⟨

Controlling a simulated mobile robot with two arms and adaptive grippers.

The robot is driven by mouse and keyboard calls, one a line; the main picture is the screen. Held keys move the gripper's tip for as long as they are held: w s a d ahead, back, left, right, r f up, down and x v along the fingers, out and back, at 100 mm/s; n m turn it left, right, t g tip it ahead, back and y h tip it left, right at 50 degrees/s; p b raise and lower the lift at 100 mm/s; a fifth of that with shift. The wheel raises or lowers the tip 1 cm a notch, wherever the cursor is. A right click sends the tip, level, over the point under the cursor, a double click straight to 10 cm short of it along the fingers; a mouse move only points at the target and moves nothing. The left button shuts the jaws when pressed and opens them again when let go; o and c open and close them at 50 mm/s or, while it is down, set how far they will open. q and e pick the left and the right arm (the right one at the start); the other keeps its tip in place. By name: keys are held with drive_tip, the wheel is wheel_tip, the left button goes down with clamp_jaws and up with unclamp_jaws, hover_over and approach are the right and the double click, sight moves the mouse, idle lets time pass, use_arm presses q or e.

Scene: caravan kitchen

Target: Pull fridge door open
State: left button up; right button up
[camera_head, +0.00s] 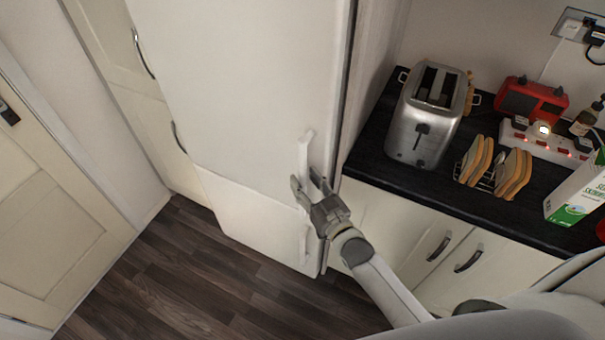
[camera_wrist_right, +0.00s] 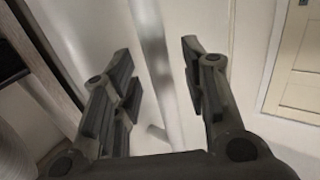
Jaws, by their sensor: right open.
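The white fridge door (camera_head: 245,85) fills the middle of the head view and looks shut. Its pale vertical handle (camera_head: 304,152) is near the door's right edge. My right gripper (camera_head: 307,186) is at the lower part of this handle, with its fingers open. In the right wrist view, the handle (camera_wrist_right: 156,65) runs between the two open fingers of my right gripper (camera_wrist_right: 160,82); neither finger clearly touches it. My left gripper is in neither view.
Right of the fridge, a dark worktop (camera_head: 385,165) carries a toaster (camera_head: 425,115), toast racks (camera_head: 493,170), a red radio (camera_head: 531,98) and a carton (camera_head: 578,192). Cupboards (camera_head: 425,235) are below. Dark wooden floor (camera_head: 190,270) is clear in front of the fridge.

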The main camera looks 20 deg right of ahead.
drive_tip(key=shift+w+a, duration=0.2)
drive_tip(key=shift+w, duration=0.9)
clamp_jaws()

⟩

§ **Required task**
Transcribe the material exactly, and leave out whatever pictures it holds.

§ **Response to this task**
Controlling a simulated mobile robot with two arms and adaptive grippers.

The robot is driven by mouse and keyboard calls, one a line; the main picture is the screen. Held keys move the gripper's tip for as long as they are held: w s a d ahead, back, left, right, r f up, down and x v along the fingers, out and back, at 100 mm/s; n m turn it left, right, t g tip it ahead, back and y h tip it left, right at 50 degrees/s; p b raise and lower the lift at 100 mm/s; a fifth of that with shift. The wheel raises or lowers the tip 1 cm a notch, wherever the cursor is. A right click sends the tip, level, over the point under the cursor, a double click straight to 10 cm short of it along the fingers; a mouse move only points at the target and moves nothing. The left button shuts the jaws when pressed and opens them again when let go; o and c open and close them at 50 mm/s or, while it is down, set how far they will open. q and e pick the left and the right arm (the right one at the start); the other keeps its tip in place. By name: keys are held with drive_tip, the wheel is wheel_tip, the left button goes down with clamp_jaws and up with unclamp_jaws, hover_over and approach are the right and the double click, sight moves the mouse, idle lets time pass, use_arm presses q or e.

Scene: caravan kitchen

Target: Pull fridge door open
State: left button up; right button up
[camera_head, +0.00s] 
[camera_wrist_right, +0.00s] 
Jaws, by their sensor: right open.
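The white fridge door (camera_head: 245,85) fills the middle of the head view and looks shut. Its pale vertical handle (camera_head: 304,152) is near the door's right edge. My right gripper (camera_head: 307,186) is at the lower part of this handle, with its fingers open. In the right wrist view, the handle (camera_wrist_right: 156,65) runs between the two open fingers of my right gripper (camera_wrist_right: 160,82); neither finger clearly touches it. My left gripper is in neither view.
Right of the fridge, a dark worktop (camera_head: 385,165) carries a toaster (camera_head: 425,115), toast racks (camera_head: 493,170), a red radio (camera_head: 531,98) and a carton (camera_head: 578,192). Cupboards (camera_head: 425,235) are below. Dark wooden floor (camera_head: 190,270) is clear in front of the fridge.

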The main camera looks 20 deg right of ahead.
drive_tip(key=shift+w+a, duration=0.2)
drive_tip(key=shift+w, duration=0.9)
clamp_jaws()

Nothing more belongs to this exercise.